Pierre ne vit pas au bord de la mer. Et pourtant il aime les bateaux. Mais plus que tout, c'est le projet de construction qui l'anime. Ce retraité de la ville de Strasbourg s'est lancé dans le projet un peu fou de construire un petit bateau à moteur pour naviguer sur les canaux et pourquoi pas en mer.
Un canot à moteur de 7 m
Pour les plans, il s'est rapproché de l'architecte François Vivier qui lui propose son unité de 7 m : le Koumig 23. Il s'agit d'un timonier avec une coque joliment frégatée à l'arrière et tupilée à l'étrave.

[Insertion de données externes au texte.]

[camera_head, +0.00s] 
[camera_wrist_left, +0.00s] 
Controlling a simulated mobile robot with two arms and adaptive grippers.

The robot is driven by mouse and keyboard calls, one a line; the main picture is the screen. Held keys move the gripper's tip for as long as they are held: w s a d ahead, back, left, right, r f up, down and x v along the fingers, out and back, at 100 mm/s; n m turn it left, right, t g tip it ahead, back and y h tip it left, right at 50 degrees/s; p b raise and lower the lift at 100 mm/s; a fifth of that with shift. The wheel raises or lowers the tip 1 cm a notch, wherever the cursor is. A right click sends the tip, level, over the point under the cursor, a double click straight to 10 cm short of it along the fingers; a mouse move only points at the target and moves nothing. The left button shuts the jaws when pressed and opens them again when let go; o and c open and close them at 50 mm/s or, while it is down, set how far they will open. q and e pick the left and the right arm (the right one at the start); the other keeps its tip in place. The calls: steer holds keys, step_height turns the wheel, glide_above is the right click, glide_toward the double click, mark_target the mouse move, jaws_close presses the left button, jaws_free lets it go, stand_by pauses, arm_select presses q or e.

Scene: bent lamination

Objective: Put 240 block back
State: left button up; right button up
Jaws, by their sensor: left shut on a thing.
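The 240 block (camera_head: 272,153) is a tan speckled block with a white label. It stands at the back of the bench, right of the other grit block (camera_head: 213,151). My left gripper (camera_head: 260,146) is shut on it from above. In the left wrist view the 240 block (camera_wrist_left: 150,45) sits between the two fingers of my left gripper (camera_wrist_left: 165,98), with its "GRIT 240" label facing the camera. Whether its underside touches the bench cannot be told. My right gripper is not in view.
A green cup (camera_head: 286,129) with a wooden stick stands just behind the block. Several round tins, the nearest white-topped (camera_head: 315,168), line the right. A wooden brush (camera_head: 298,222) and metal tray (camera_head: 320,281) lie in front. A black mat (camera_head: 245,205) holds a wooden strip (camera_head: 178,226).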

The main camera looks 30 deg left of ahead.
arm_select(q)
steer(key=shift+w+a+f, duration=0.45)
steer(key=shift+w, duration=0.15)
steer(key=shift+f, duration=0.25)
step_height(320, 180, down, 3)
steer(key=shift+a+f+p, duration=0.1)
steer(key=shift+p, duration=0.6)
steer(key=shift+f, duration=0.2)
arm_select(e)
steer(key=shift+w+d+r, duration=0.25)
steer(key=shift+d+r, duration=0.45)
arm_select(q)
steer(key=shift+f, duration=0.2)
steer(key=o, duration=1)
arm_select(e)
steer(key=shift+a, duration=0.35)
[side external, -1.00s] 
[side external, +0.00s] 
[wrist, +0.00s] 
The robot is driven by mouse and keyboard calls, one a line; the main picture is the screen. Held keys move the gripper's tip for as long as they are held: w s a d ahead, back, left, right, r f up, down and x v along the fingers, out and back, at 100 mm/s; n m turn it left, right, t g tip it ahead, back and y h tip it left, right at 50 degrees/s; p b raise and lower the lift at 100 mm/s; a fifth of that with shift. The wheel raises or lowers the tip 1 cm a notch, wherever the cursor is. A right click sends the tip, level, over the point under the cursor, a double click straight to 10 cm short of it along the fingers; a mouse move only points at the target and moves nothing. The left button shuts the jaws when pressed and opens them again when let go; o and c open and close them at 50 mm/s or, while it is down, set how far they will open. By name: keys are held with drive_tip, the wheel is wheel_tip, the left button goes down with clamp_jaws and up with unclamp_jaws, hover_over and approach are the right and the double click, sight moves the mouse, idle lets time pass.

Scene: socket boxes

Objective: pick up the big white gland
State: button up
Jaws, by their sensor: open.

Il a l'allure d'un petit lobster boat et la bouille sympathique d'un petit chalutier. L'architecte le propose dans une motorisation hors-bord (50 ch), mais Pierre qui veut un bateau économe décide (avec l'accord de l'architecte) d'installer un in board Sole Diesel de 32 ch avec une transmission sail drive. Pour cela il faudra modifier un peu le plan et renforcer les cloisonnements arrière en perdant certes un peu d'espace dans le cockpit, mais aussi installer un safran.
Une coque en forme
Le Koulmig est un bateau en contreplaqué époxy sans bouchain, avec une coque en forme. Pour cela, la coque construite à l'envers sur membrures est constituée de 2 épaisseurs de contreplaqué de 6 mm collées l'une sur l'autre. C'est une sorte de bois moulé "simplifié". Pour le poids et la dureté, le contreplaqué est du bouleau. Supportant mal les ambiances marines, le bouleau est protégé par une stratification extérieure. Prudent, Pierre a aussi ajouté du tissu et de la fibre à l'intérieur.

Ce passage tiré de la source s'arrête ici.